Prompt:
Copy out exactly the lines running from the one with "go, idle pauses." through the final line, both ends included, and nothing else. Pictures stay out of the copy.

======

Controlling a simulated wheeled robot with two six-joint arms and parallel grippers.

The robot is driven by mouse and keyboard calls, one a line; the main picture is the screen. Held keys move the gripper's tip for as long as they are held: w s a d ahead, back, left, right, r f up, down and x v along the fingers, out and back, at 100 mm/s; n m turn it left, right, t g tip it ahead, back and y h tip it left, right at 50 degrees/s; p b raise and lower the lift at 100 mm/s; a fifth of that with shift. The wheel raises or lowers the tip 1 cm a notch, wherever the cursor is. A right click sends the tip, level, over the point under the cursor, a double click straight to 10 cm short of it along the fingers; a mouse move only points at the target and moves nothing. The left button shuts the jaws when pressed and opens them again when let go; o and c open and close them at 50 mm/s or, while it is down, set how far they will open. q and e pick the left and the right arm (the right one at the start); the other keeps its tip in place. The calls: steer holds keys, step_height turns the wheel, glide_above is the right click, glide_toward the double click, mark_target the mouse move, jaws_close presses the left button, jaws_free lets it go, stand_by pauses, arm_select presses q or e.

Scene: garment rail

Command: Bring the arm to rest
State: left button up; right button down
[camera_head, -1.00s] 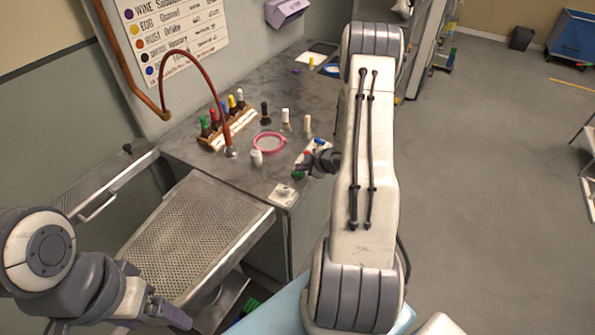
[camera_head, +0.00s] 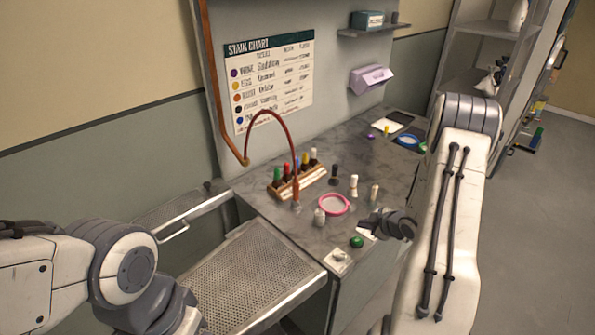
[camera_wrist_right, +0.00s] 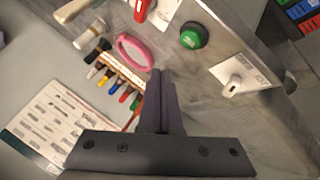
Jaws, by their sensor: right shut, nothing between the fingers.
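My right arm comes down the right side of the head view. Its gripper (camera_head: 368,222) is over the front right part of the grey marbled counter (camera_head: 262,205), shut and empty. In the right wrist view the two dark fingers (camera_wrist_right: 162,75) lie together with nothing between them. A green-topped round item (camera_head: 357,241) is just below and left of the gripper; it also shows in the wrist view (camera_wrist_right: 193,36). My left arm enters at the lower left of the head view, but its gripper is out of frame.
Around the gripper stand a pink ring (camera_head: 333,205), several small bottles, a bottle rack (camera_head: 300,184) and a white switch plate (camera_head: 338,261). A red hose (camera_head: 272,117) arches over the counter. A perforated board (camera_head: 245,275) lies left. Open floor (camera_head: 545,180) is at the right.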

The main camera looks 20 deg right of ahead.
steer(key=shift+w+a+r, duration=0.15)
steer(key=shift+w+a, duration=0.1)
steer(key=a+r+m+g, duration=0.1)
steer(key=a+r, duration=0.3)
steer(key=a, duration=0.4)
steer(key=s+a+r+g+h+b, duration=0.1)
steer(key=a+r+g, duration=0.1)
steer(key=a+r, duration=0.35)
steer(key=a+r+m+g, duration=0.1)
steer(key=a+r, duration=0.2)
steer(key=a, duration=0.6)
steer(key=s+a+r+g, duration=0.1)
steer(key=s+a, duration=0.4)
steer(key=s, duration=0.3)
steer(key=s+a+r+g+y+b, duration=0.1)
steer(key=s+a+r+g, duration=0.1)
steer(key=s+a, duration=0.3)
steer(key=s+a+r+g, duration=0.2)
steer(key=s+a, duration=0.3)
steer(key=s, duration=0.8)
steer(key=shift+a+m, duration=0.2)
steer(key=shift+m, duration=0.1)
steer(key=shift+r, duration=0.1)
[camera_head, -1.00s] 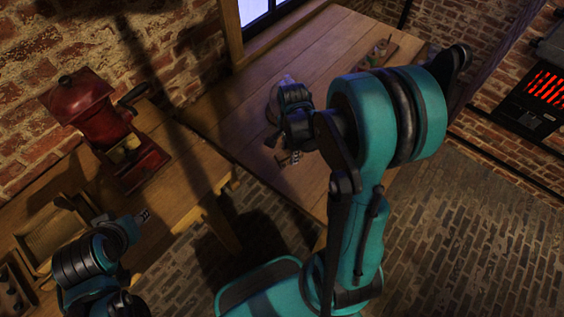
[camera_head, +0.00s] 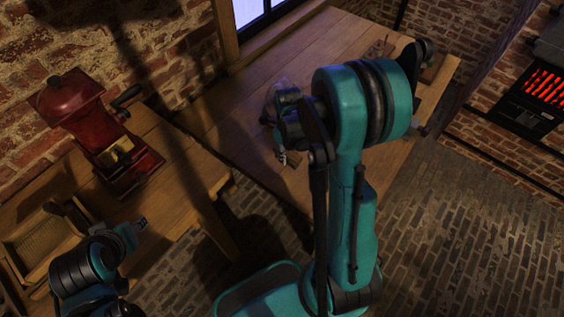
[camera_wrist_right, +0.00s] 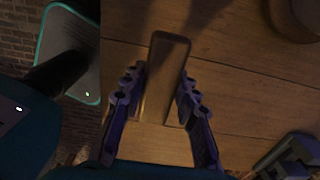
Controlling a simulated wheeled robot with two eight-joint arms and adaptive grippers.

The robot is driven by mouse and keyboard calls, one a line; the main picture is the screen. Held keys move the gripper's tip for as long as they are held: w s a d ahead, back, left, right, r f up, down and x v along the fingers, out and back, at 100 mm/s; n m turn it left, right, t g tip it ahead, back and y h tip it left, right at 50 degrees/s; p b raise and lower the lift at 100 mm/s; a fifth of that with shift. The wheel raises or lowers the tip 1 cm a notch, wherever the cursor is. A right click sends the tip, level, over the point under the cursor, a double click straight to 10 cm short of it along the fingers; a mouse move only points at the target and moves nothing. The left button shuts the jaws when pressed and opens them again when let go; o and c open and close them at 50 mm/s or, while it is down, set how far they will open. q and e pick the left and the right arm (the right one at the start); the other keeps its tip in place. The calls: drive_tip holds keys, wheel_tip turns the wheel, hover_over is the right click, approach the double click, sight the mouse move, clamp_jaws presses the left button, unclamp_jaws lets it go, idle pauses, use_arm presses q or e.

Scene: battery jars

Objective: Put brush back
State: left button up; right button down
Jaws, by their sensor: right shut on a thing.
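The brush (camera_wrist_right: 165,72) shows in the right wrist view as a brown, flat, oblong block over the wooden table. My right gripper (camera_wrist_right: 158,98) has one finger on each side of it and is shut on it. In the head view my right gripper (camera_head: 282,157) is over the near left part of the table, mostly behind my arm. A small brown piece of the brush (camera_head: 294,160) shows beside its fingertips. I cannot tell if the brush touches the table. My left gripper (camera_head: 142,222) is at the lower left, away from the brush; its fingers are too small to read.
The wooden table (camera_head: 240,112) has free room at its left. A pale glassy thing (camera_head: 280,84) stands behind my right gripper. A red grinder (camera_head: 100,130) and a wooden tray (camera_head: 45,238) are on the left bench. A dark round thing (camera_wrist_right: 295,15) shows in the wrist view.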

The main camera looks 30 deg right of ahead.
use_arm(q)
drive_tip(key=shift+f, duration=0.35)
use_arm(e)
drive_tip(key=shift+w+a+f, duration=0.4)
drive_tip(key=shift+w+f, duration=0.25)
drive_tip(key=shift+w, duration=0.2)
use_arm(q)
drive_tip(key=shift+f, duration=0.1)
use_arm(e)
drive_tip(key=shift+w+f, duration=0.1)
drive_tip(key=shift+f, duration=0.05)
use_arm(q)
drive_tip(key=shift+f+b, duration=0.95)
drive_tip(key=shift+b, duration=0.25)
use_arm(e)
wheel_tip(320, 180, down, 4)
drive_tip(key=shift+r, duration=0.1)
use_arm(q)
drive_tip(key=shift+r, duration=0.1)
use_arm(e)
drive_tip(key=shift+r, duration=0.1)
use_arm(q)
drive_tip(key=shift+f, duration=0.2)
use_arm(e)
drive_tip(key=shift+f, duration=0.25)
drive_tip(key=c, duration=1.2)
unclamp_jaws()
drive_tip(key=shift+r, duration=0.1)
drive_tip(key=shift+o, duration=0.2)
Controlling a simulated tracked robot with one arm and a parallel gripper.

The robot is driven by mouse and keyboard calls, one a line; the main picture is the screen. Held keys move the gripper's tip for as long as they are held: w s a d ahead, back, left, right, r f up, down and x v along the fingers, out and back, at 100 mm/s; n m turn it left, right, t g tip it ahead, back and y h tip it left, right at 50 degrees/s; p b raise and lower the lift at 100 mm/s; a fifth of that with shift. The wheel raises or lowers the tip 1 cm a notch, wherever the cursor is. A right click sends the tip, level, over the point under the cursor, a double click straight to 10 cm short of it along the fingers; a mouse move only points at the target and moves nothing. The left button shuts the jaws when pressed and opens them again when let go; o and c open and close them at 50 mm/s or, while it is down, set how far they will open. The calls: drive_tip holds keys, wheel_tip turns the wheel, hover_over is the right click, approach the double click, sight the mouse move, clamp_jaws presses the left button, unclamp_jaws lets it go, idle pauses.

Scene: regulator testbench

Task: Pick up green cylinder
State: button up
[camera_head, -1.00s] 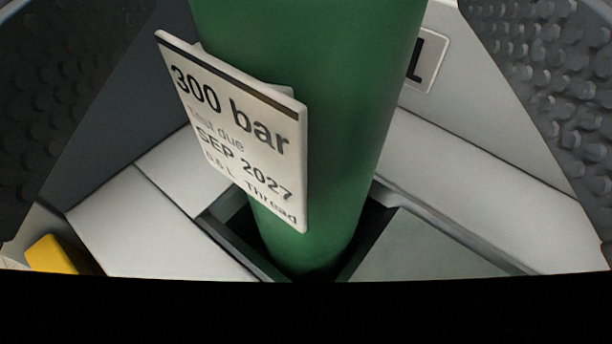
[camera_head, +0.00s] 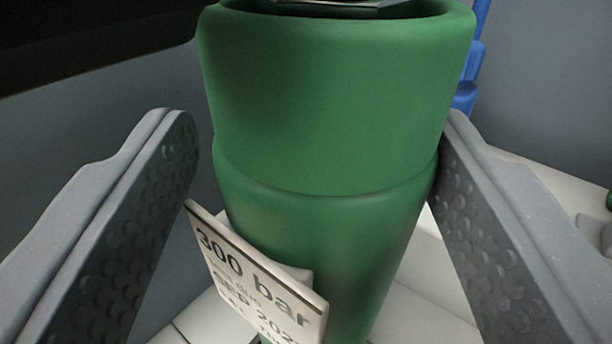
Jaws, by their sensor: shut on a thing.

======

Response for this exercise:
The robot is driven by mouse and keyboard calls, one a line; the main picture is the screen. Held keys move the gripper's tip for as long as they are held: w s a d ahead, back, left, right, r f up, down and x v along the fingers, out and back, at 100 mm/s; n m turn it left, right, t g tip it ahead, back and y h tip it left, right at 50 degrees/s; p b raise and lower the lift at 100 mm/s; a fifth of that with shift. The wheel raises or lowers the tip 1 cm a notch, wherever the cursor is. A right click sends the tip, level, over the point under the cursor, a double click straight to 10 cm short of it along the fingers; a mouse move only points at the target and moves nothing. The left button shuts the jaws when pressed and opens them again when let go; o and c open and close them at 50 mm/s or, while it is down, set how far they will open. The calls: drive_tip holds keys, wheel_tip turns the wheel, hover_over is the right click, approach the double click, sight the mouse move, clamp_jaws presses the left button, unclamp_jaws lets it go, idle pauses.

Scene: regulator testbench

Task: Pick up green cylinder
State: button up
[camera_head, -1.00s] 
[camera_head, +0.00s] 
Jaws, by their sensor: shut on a thing.

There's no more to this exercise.